Last week, I liquidated your entire position in PIMCO Commodity Real Return Strategy Fund (Ticker symbol PCRDX or PCRAX) which represented approximately 10% of your overall portfolios. PCRDX is a mutual fund that is intended to mirror the Dow Jones-AIG Commodity Total Return Index which is an unmanaged index comprised of 19 physical commodities. In case you’re interested, here are the approximate weightings of the commodities in the index.

Natural Gas 12.28%
Crude Oil 12.81%
Unleaded Gas 4.05%
Heating Oil 3.85%
Sugar 2.93%
Wheat 4.87%
Cotton 3.23%
Corn 5.94%
Coffee 3.02%
Soybeans 7.60%
Soybean Oil 2.67%
Aluminum 7.06
Copper 5.89%
Zinc 2.67%
Nickel 2.61%
Gold 5.98%
Silver 2.00%
Live Cattle 6.15%
Lean Hogs 4.39%

Here’s my rationale for selling the fund. First of all, I was on the right track in 2003 when I began to build positions in commodity funds to take advantage of what has obviously evolved into a structural bull market in commodities. The PIMCO fund has served is purpose in allowing us access to a broad basket of commodities. However, the disadvantage of these long-only “passive” index funds is that they maintain the same weightings without regard for the fundamental outlook of each commodity underlying the index. Holding a predetermined percentage of a commodity with poor supply/demand characteristics can exert significant drag on the overall fund’s performance. This is exactly what happened to PCRDX in 2006, and it’s the primary reason I’m disenchanted with passively managed commodity funds. Another reason is that there are alternatives available today that will enable me to manage more “actively.”

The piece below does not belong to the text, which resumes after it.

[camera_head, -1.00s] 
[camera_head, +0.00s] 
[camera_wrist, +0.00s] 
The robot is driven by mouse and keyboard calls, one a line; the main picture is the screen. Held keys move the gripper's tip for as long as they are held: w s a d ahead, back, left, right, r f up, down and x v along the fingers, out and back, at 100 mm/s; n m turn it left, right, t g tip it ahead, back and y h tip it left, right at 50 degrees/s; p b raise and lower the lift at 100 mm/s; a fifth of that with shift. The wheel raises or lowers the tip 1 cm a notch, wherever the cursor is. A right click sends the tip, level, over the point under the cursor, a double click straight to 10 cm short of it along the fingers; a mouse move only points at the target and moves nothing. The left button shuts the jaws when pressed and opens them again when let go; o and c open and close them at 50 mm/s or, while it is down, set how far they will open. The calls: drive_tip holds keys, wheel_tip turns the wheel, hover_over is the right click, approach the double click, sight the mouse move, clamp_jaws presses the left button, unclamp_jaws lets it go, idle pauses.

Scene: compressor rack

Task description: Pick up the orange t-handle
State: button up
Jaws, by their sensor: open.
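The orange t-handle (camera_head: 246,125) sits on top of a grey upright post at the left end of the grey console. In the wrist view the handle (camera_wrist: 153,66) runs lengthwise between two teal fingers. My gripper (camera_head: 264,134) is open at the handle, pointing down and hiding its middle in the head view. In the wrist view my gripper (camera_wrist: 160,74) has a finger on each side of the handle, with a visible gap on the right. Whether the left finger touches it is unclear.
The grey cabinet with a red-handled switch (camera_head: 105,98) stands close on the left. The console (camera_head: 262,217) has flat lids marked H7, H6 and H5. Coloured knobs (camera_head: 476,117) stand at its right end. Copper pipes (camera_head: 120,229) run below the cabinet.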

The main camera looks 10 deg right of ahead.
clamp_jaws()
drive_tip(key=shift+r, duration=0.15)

Innovative new products have been developed to help financial advisors and investment managers focus on certain opportunities without having to carry the baggage of entire indexes. After all, this is the era of Exchange Trade Funds (ETF). New ETFs may become so refined they can be used surgically on a portfolio. I intend to use these tools at Catamount until I devise another method, of which I’m diligently pursuing. I’m sure the solution will incorporate a long-short strategy along with an element of active portfolio management. There will be more on that subject in the future.

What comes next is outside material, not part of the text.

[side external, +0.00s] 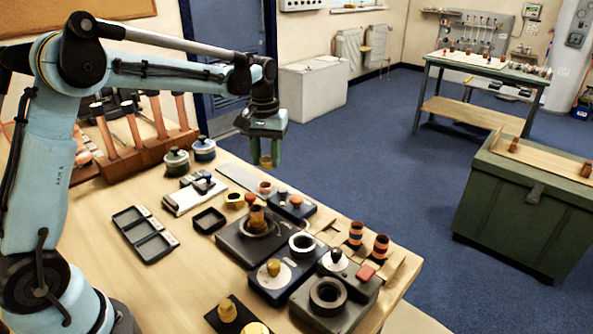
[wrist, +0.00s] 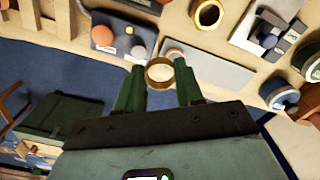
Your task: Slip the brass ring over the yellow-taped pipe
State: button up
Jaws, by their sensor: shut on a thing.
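My gripper (side external: 267,146) hangs in the air beyond the far edge of the bench, pointing down. It is shut on the brass ring (side external: 266,161), which also shows between the two green fingertips in the wrist view (wrist: 160,85). The ring is clear of the bench and apart from any pipe. Several upright copper pipes (side external: 133,127) stand in a wooden block (side external: 150,154) at the back left of the bench, left of my gripper. I cannot make out yellow tape on any of them. The pipes do not show clearly in the wrist view.
Blue and green lidded pots (side external: 203,149) stand right of the wooden block. A black tray (side external: 145,235) lies on the bench's left part. Dark fixtures with rings and knobs (side external: 273,268) crowd its middle and right. Bare wood (side external: 120,275) shows at the front left.

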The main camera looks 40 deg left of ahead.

With all of this talk about commodities, I will leave you with a brief outlook on various commodities in 2007. I expect downward pressure on industrial metals prices (i.e. copper, zinc, nickel, aluminum) as the U.S. economy decelerates. As I have intimated in a previous writing, I’m very constructive on precious metals (i.e. gold and silver) because I believe the U.S. Dollar will continue to slide against other currencies and I suspect inflation pressures will mount. Finally, after a serious correction in energy prices, I’m bullish on oil and gas once again.